## Exercise goal
Below are some records: retype them all exactly, but not the pictures.

## Data listing
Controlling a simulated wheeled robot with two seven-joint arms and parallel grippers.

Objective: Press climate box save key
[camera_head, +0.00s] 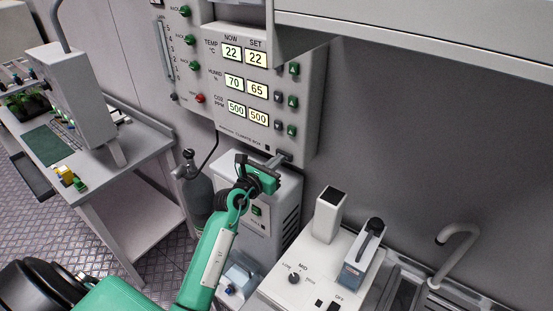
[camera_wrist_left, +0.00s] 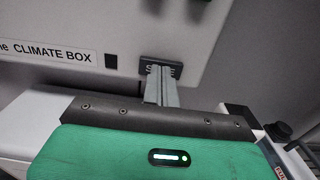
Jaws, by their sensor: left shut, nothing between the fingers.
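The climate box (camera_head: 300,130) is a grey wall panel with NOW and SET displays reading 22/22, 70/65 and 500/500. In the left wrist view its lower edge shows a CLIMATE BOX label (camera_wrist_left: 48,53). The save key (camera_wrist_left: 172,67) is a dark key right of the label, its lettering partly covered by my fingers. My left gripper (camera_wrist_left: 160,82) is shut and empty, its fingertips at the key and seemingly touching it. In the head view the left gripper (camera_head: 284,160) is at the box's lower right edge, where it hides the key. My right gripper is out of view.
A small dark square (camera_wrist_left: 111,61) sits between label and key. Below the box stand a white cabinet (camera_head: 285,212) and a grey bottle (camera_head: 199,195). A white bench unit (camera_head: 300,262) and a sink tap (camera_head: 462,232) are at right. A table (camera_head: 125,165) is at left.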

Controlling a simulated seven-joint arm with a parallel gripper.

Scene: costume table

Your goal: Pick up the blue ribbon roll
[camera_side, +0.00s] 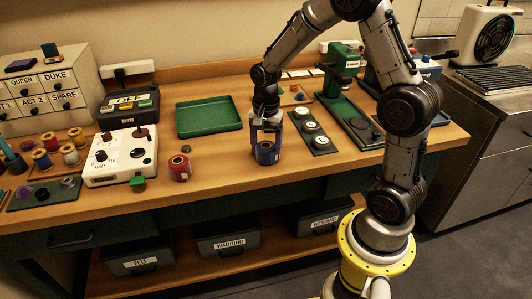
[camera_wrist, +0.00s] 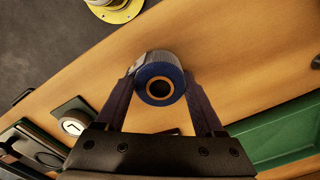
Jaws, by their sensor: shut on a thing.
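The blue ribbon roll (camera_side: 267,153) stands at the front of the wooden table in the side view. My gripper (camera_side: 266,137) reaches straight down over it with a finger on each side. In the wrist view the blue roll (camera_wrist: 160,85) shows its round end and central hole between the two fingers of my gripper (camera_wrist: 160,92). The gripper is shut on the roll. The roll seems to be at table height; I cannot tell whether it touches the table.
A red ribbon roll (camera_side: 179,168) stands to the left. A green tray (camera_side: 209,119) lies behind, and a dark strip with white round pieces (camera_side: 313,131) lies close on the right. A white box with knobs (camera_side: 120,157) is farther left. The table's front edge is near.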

## Finished exercise
Controlling a simulated wheeled robot with two seven-joint arms and parallel grippers.

Objective: Press climate box save key
[camera_head, +0.00s] 
[camera_wrist_left, +0.00s] 
Jaws, by their sensor: left shut, nothing between the fingers.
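The climate box (camera_head: 300,130) is a grey wall panel with NOW and SET displays reading 22/22, 70/65 and 500/500. In the left wrist view its lower edge shows a CLIMATE BOX label (camera_wrist_left: 48,53). The save key (camera_wrist_left: 172,67) is a dark key right of the label, its lettering partly covered by my fingers. My left gripper (camera_wrist_left: 160,82) is shut and empty, its fingertips at the key and seemingly touching it. In the head view the left gripper (camera_head: 284,160) is at the box's lower right edge, where it hides the key. My right gripper is out of view.
A small dark square (camera_wrist_left: 111,61) sits between label and key. Below the box stand a white cabinet (camera_head: 285,212) and a grey bottle (camera_head: 199,195). A white bench unit (camera_head: 300,262) and a sink tap (camera_head: 462,232) are at right. A table (camera_head: 125,165) is at left.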

Controlling a simulated seven-joint arm with a parallel gripper.

Scene: costume table

Your goal: Pick up the blue ribbon roll
[camera_side, +0.00s] 
[camera_wrist, +0.00s] 
Jaws, by their sensor: shut on a thing.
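The blue ribbon roll (camera_side: 267,153) stands at the front of the wooden table in the side view. My gripper (camera_side: 266,137) reaches straight down over it with a finger on each side. In the wrist view the blue roll (camera_wrist: 160,85) shows its round end and central hole between the two fingers of my gripper (camera_wrist: 160,92). The gripper is shut on the roll. The roll seems to be at table height; I cannot tell whether it touches the table.
A red ribbon roll (camera_side: 179,168) stands to the left. A green tray (camera_side: 209,119) lies behind, and a dark strip with white round pieces (camera_side: 313,131) lies close on the right. A white box with knobs (camera_side: 120,157) is farther left. The table's front edge is near.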

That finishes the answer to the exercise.